Except the value judgments about endianness in encoding. All of the decisions in this system were made in a broader context. When you see something weird, it's tempting to say, that is inane, but it is enlightening to ask, what am I missing?


> If cell waves are 6 to 14 inches, their antennas need to be 3-7 inches. Now stop and think about the average height of a mobile phone, and why they never seem to get much smaller.

Is this actually true? I thought this was mostly because this was a convenient size for phones to be, and that antennas were often internally folded anyways.

> You know that every point of light, like the Christian God or Musketeers (minus d’Artagnan), is always a three-for-one sort of deal. Red, green, and blue combine to form white light in a single pixel.

Doesn't Samsung use PenTile displays, which has the normal number of green subpixels and but with fewer red and blue ones?


To your first point, look to the other comments, which clarify this beyond what I was aware of. To your second point, yes you are correct; I didn't feel like getting into that was necessary, but it's apparent in the image I put on the blog post.


Unfortunately, the images didn't load when I was reading your article, so I didn't see them :(. Glad to hear you're already aware of these, though.


One of the best articles I've read in awhile.

I'd love to know more about this line: "There’s also a little flag in the DCS byte that tells the phone whether to self-destruct the message after sending it"

And also, how do towers deconvolute all those signals?
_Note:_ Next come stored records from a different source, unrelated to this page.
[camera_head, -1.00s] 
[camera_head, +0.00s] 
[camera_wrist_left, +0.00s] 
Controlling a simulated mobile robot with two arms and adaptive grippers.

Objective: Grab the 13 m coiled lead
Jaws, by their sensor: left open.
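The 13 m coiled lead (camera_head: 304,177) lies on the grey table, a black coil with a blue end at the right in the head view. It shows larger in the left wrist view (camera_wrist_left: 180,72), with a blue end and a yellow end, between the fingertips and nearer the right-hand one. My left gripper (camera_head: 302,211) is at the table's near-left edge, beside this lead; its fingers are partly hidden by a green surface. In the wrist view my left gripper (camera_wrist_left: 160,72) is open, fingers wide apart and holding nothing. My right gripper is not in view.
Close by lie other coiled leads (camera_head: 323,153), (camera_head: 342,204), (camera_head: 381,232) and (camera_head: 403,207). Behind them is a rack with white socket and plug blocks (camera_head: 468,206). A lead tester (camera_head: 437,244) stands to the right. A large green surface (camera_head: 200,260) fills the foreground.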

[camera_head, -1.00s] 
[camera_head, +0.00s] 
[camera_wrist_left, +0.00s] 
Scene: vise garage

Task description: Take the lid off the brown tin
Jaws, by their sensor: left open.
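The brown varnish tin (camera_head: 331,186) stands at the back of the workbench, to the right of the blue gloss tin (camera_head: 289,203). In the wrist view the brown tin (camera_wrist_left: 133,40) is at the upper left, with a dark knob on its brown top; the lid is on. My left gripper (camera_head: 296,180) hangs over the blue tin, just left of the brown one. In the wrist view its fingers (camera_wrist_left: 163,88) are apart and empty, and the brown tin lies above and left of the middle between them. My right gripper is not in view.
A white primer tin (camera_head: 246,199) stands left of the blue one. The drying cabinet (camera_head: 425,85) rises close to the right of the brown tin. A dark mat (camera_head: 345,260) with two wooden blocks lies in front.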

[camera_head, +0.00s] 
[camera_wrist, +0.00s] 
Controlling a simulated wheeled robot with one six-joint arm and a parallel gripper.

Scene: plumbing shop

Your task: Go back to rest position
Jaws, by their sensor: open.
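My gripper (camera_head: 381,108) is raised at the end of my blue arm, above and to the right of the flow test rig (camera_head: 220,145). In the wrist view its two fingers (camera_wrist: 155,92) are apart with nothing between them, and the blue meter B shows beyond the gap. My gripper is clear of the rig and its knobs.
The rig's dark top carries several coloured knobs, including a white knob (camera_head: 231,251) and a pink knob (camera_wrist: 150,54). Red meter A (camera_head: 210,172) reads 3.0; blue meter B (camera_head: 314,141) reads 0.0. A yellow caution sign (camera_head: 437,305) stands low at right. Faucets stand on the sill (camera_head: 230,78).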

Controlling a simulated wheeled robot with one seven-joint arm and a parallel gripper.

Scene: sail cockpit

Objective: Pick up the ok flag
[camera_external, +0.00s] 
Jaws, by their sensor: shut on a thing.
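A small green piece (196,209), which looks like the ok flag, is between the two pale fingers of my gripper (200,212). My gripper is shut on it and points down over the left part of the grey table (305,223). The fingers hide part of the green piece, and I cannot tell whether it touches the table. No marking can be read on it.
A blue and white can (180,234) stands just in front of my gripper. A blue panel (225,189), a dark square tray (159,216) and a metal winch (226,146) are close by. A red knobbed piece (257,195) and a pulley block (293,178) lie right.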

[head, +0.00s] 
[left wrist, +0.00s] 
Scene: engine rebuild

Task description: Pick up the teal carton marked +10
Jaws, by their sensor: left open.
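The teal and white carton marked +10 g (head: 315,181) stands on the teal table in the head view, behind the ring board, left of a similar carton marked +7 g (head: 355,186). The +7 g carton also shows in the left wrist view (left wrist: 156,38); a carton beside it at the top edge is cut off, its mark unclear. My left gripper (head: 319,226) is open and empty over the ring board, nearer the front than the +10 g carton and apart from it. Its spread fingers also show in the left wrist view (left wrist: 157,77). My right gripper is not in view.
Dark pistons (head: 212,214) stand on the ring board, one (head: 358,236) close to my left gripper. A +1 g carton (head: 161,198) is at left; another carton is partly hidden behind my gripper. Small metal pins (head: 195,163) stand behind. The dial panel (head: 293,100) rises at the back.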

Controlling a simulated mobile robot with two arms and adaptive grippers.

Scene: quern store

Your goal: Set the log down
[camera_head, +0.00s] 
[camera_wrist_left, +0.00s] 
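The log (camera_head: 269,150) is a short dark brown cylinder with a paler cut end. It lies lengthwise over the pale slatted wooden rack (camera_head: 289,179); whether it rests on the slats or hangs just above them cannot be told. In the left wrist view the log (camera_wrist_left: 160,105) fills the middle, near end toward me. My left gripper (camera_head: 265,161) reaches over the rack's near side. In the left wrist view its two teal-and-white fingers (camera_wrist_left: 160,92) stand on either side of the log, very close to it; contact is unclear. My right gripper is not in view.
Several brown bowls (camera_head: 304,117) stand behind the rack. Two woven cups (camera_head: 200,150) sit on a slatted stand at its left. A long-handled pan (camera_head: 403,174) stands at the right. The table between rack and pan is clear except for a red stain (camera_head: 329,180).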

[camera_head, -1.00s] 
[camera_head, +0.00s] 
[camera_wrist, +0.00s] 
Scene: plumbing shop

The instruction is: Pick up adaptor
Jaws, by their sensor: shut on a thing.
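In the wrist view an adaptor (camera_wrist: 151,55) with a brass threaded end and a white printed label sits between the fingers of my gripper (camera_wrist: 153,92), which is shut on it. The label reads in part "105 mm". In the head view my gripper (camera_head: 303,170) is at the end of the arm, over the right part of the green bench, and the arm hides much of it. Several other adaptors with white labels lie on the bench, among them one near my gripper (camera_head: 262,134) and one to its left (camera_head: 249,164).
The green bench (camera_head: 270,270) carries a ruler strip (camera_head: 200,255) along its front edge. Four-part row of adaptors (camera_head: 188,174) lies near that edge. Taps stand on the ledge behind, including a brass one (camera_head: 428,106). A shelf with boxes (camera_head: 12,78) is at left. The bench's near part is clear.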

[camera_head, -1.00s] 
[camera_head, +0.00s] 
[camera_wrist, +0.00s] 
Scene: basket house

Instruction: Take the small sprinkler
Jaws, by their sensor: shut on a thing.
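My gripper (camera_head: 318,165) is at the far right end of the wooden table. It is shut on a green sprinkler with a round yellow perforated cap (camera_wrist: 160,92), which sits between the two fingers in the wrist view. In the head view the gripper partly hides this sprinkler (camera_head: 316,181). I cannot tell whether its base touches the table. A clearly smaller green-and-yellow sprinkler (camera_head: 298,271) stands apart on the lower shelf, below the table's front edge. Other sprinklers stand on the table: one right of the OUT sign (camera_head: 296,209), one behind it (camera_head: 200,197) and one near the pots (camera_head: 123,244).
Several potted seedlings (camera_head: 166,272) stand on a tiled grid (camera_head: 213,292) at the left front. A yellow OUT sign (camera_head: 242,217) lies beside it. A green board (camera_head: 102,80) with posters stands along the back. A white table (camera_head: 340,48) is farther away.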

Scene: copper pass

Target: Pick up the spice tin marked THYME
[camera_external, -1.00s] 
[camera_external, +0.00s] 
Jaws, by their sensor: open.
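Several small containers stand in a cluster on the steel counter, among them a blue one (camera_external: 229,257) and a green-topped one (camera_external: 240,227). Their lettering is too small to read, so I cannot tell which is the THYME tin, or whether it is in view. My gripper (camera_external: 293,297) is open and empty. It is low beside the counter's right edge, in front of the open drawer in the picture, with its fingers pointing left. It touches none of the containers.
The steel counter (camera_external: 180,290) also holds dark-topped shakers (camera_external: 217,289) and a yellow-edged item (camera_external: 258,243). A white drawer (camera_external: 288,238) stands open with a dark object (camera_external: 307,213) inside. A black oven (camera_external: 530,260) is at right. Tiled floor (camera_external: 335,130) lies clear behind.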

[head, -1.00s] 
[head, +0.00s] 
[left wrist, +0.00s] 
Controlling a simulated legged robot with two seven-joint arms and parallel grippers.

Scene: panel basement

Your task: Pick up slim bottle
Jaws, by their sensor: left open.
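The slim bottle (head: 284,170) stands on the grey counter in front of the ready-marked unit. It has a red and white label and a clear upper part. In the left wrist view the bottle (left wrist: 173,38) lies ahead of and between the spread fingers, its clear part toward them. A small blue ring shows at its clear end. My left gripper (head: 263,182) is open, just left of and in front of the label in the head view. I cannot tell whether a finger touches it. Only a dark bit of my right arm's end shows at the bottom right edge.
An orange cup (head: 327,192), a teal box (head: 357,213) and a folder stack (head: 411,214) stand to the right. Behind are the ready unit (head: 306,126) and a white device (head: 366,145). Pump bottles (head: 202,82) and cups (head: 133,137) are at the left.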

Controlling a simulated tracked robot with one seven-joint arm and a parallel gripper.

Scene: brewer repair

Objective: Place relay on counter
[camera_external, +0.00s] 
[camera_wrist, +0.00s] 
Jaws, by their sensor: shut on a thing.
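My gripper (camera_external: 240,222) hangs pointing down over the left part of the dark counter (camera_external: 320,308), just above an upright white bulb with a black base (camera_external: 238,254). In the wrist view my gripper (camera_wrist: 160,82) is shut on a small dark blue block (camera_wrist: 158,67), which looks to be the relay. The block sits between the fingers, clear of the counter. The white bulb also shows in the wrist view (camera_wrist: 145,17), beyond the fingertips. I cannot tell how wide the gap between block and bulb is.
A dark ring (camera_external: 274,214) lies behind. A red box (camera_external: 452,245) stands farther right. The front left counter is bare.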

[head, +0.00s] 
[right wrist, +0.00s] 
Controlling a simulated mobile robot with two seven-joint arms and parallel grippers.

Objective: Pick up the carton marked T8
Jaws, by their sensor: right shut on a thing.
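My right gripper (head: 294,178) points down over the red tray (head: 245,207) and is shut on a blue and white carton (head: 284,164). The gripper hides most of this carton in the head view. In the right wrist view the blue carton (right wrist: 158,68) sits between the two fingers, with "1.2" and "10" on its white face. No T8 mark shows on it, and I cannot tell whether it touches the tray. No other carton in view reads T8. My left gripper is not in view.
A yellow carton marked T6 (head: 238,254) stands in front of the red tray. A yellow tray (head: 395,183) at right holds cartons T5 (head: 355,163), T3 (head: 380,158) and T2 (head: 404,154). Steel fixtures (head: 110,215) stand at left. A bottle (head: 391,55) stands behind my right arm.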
What a fun - and educational - post about the full and complete journey from the moment someone starts typing “I love you” on a phone to when it gets read on the other end. That was great!


Brilliant. That was so much more interesting than I expected it to be. Thanks for posting.


Still common to call it BTS (GSM era) contra RBS in the states?


I love this writing style. Thank you. Would like to see more!


Delightful article! Thank you!


I think he left out the part where the NSA gets the data sent to them.